SOURCE MATERIAL
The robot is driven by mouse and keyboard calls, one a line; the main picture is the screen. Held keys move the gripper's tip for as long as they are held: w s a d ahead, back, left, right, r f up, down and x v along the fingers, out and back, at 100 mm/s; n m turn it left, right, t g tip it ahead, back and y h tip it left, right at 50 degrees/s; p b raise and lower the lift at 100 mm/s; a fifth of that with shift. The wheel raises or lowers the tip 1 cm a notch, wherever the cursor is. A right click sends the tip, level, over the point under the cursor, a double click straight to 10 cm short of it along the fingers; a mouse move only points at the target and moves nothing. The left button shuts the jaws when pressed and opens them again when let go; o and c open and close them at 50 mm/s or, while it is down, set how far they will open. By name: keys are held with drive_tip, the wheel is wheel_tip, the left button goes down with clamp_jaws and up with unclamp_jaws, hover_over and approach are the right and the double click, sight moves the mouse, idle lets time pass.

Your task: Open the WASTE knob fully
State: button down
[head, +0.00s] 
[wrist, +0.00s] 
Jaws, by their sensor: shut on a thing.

DIRECTIVE
Emit the full listing verbatim.

SOLUTION TO THE EXERCISE
The robot is driven by mouse and keyboard calls, one a line; the main picture is the screen. Held keys move the gripper's tip for as long as they are held: w s a d ahead, back, left, right, r f up, down and x v along the fingers, out and back, at 100 mm/s; n m turn it left, right, t g tip it ahead, back and y h tip it left, right at 50 degrees/s; p b raise and lower the lift at 100 mm/s; a fifth of that with shift. The wheel raises or lowers the tip 1 cm a notch, wherever the cursor is. A right click sends the tip, level, over the point under the cursor, a double click straight to 10 cm short of it along the fingers; a mouse move only points at the target and moves nothing. The left button shuts the jaws when pressed and opens them again when let go; o and c open and close them at 50 mm/s or, while it is down, set how far they will open. By name: keys are held with drive_tip, the wheel is wheel_tip, the left button goes down with clamp_jaws and up with unclamp_jaws, hover_over and approach are the right and the double click, sight moves the mouse, idle lets time pass.

Your task: Open the WASTE knob fully
State: button down
[head, +0.00s] 
[wrist, +0.00s] 
Jaws, by their sensor: shut on a thing.

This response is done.